## WRITTEN EXERCISE
Go through the records line by line and work out how many lines hold the word "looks". Answer with the number only.

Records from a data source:
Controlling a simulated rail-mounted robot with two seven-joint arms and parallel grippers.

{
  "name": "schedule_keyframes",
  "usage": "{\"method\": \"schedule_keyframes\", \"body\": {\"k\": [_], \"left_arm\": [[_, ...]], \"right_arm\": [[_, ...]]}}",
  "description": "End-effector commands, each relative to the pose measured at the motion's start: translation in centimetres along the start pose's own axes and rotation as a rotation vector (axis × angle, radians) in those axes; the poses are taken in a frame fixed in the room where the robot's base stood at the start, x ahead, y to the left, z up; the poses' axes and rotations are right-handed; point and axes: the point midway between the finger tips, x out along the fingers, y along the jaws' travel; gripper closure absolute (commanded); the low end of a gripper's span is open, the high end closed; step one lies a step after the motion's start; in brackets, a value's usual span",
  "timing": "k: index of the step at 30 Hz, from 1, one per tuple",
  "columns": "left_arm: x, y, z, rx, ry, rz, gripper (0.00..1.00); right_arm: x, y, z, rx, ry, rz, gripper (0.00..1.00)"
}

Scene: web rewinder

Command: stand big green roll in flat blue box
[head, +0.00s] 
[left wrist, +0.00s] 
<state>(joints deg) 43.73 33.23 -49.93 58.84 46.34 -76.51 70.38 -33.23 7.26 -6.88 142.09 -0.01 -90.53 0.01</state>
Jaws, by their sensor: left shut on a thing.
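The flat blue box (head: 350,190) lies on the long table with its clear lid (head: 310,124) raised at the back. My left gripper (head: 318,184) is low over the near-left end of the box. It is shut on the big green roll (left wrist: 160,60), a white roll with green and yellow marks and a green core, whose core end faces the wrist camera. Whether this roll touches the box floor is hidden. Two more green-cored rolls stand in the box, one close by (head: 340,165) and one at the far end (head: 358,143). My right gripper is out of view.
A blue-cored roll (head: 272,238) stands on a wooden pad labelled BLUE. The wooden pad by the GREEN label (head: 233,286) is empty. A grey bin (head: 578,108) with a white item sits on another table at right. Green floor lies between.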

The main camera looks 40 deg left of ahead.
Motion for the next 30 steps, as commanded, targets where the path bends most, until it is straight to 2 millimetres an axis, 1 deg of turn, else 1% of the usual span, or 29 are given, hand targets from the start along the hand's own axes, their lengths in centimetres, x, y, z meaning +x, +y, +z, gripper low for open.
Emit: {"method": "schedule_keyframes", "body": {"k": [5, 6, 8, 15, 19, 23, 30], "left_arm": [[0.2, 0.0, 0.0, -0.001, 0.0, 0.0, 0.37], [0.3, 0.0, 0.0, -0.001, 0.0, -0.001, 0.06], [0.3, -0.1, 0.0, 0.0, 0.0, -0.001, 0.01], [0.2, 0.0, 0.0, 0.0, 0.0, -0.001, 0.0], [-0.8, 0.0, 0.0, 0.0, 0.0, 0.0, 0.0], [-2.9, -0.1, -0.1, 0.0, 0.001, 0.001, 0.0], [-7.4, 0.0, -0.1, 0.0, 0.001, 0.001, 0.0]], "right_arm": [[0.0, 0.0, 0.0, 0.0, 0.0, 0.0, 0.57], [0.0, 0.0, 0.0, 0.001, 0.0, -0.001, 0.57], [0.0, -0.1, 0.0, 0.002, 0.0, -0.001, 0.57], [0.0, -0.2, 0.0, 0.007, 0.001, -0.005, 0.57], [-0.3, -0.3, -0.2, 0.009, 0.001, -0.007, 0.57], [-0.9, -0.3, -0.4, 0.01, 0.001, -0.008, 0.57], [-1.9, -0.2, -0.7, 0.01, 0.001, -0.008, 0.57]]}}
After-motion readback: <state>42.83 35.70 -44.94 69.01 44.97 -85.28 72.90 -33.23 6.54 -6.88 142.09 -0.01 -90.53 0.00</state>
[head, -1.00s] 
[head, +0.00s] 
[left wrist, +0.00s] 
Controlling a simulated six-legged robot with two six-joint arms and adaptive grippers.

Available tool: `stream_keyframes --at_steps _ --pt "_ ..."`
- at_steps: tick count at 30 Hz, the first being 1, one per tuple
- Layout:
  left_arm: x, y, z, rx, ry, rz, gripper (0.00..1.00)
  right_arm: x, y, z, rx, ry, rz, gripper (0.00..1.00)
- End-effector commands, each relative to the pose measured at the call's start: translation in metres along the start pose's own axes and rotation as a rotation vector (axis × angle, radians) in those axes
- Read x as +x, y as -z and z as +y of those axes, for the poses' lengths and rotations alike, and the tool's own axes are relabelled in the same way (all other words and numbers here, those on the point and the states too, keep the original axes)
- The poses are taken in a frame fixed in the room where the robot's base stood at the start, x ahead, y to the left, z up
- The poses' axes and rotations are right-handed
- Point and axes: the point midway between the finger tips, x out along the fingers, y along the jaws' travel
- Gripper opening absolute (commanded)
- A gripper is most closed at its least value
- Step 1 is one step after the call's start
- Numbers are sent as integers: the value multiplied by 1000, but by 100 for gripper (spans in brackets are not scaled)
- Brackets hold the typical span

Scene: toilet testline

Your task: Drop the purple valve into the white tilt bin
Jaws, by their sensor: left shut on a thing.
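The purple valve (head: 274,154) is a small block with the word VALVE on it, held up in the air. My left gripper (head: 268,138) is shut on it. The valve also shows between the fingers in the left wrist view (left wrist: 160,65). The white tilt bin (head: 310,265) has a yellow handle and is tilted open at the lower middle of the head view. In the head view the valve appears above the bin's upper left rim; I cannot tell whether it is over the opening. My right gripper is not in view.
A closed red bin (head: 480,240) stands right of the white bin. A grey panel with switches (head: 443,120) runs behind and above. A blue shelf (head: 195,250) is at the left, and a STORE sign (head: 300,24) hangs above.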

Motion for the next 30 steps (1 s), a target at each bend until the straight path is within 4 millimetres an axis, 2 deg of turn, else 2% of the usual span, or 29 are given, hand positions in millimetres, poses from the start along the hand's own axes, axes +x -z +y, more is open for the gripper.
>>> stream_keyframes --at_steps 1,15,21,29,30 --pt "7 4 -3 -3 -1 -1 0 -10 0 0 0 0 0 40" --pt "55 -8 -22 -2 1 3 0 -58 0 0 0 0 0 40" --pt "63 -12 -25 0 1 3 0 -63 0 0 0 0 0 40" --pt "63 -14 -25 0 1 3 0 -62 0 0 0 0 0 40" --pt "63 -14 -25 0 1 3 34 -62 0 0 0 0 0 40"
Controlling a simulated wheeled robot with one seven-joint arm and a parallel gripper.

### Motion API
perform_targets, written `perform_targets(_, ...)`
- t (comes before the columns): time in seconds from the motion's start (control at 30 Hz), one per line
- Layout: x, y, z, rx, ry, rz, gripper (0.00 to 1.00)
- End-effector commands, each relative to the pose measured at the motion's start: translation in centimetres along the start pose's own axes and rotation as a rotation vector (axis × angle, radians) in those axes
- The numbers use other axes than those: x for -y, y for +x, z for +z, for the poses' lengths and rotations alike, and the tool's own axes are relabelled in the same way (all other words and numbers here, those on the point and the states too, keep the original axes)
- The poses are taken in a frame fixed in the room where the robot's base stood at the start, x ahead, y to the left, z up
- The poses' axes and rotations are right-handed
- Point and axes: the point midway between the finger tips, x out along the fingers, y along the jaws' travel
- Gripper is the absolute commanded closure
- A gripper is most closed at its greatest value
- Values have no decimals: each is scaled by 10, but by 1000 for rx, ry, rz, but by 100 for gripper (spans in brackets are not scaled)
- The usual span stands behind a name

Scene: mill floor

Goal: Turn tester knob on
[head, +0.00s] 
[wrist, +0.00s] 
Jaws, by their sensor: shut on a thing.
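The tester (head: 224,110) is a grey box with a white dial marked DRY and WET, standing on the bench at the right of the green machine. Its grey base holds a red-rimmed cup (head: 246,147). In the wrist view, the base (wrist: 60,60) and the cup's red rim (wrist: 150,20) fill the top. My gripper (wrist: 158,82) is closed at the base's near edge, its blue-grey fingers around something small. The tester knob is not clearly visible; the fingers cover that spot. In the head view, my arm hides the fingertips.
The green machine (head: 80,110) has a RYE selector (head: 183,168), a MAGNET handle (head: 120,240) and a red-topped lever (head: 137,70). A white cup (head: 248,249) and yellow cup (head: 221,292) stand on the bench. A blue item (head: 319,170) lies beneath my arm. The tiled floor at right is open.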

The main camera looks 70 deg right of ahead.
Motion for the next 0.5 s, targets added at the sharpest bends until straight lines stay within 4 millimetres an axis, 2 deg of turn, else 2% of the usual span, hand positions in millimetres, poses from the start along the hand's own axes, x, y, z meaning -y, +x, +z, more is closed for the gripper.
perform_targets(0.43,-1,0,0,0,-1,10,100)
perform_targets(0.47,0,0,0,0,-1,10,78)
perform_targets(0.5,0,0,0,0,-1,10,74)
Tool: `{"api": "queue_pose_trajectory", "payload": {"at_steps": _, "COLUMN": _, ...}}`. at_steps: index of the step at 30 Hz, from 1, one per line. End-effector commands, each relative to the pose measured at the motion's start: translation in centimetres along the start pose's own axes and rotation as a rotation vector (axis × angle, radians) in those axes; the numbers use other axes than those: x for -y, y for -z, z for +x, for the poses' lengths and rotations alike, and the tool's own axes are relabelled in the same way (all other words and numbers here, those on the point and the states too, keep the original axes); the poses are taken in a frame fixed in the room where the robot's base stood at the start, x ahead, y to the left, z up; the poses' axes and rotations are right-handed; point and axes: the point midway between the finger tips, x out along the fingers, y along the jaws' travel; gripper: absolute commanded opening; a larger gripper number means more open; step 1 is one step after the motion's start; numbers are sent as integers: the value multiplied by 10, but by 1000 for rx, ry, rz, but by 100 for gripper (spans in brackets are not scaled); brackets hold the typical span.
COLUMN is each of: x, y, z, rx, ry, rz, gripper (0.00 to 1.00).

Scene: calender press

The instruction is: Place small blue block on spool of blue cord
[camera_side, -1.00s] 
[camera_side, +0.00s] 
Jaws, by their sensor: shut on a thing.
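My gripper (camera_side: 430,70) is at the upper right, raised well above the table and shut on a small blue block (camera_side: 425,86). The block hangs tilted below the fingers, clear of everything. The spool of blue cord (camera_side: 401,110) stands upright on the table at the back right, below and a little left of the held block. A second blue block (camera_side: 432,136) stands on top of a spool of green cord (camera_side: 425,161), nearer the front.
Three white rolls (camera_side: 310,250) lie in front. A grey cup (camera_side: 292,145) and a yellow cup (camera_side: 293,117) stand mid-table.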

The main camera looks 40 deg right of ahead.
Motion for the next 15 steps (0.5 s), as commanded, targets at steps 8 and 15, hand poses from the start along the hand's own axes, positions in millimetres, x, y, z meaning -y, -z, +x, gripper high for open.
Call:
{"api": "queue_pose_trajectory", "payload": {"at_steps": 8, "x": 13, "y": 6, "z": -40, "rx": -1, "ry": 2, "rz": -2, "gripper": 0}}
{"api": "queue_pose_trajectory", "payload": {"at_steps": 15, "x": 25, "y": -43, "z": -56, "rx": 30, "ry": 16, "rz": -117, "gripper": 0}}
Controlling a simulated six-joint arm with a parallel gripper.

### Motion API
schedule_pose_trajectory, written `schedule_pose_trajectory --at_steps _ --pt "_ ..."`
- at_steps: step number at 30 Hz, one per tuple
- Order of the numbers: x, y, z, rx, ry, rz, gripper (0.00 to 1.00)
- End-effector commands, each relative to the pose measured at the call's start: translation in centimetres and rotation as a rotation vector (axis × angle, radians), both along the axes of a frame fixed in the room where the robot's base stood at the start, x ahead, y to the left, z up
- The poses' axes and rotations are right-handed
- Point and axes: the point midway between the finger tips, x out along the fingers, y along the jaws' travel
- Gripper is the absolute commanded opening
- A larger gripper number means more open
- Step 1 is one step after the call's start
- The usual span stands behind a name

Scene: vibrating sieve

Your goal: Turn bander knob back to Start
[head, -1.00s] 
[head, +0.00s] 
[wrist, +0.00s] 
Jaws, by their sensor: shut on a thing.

## RESPONSE BELOW
3